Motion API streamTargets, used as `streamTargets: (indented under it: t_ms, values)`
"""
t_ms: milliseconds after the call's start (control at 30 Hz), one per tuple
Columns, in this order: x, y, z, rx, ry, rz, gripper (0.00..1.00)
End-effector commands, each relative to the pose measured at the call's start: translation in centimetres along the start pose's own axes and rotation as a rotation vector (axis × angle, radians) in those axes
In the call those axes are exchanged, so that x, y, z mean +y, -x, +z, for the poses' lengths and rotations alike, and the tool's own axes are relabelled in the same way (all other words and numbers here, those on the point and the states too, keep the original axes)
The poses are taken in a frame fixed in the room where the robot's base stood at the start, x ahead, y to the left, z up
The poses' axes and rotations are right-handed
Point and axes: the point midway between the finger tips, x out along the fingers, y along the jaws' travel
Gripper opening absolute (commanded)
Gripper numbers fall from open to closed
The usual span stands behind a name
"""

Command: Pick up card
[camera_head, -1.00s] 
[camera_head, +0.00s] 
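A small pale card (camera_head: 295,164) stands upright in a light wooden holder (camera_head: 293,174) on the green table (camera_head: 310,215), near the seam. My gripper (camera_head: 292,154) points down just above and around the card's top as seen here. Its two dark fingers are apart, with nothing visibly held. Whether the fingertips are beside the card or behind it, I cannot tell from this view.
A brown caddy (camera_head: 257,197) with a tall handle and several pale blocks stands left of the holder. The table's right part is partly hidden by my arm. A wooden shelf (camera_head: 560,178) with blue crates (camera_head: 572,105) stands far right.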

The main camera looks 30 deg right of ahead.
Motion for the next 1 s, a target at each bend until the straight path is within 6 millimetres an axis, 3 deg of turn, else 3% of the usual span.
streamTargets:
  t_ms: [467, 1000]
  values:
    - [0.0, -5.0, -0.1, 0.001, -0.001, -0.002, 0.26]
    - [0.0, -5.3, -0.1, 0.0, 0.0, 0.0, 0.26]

------------------------------------

Output all of the data again. Match it exactly.

Motion API streamTargets, used as `streamTargets: (indented under it: t_ms, values)`
"""
t_ms: milliseconds after the call's start (control at 30 Hz), one per tuple
Columns, in this order: x, y, z, rx, ry, rz, gripper (0.00..1.00)
End-effector commands, each relative to the pose measured at the call's start: translation in centimetres along the start pose's own axes and rotation as a rotation vector (axis × angle, radians) in those axes
In the call those axes are exchanged, so that x, y, z mean +y, -x, +z, for the poses' lengths and rotations alike, and the tool's own axes are relabelled in the same way (all other words and numbers here, those on the point and the states too, keep the original axes)
The poses are taken in a frame fixed in the room where the robot's base stood at the start, x ahead, y to the left, z up
The poses' axes and rotations are right-handed
Point and axes: the point midway between the finger tips, x out along the fingers, y along the jaws' travel
Gripper opening absolute (commanded)
Gripper numbers fall from open to closed
The usual span stands behind a name
"""

Command: Pick up card
[camera_head, -1.00s] 
[camera_head, +0.00s] 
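A small pale card (camera_head: 295,164) stands upright in a light wooden holder (camera_head: 293,174) on the green table (camera_head: 310,215), near the seam. My gripper (camera_head: 292,154) points down just above and around the card's top as seen here. Its two dark fingers are apart, with nothing visibly held. Whether the fingertips are beside the card or behind it, I cannot tell from this view.
A brown caddy (camera_head: 257,197) with a tall handle and several pale blocks stands left of the holder. The table's right part is partly hidden by my arm. A wooden shelf (camera_head: 560,178) with blue crates (camera_head: 572,105) stands far right.

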The main camera looks 30 deg right of ahead.
Motion for the next 1 s, a target at each bend until the straight path is within 6 millimetres an axis, 3 deg of turn, else 3% of the usual span.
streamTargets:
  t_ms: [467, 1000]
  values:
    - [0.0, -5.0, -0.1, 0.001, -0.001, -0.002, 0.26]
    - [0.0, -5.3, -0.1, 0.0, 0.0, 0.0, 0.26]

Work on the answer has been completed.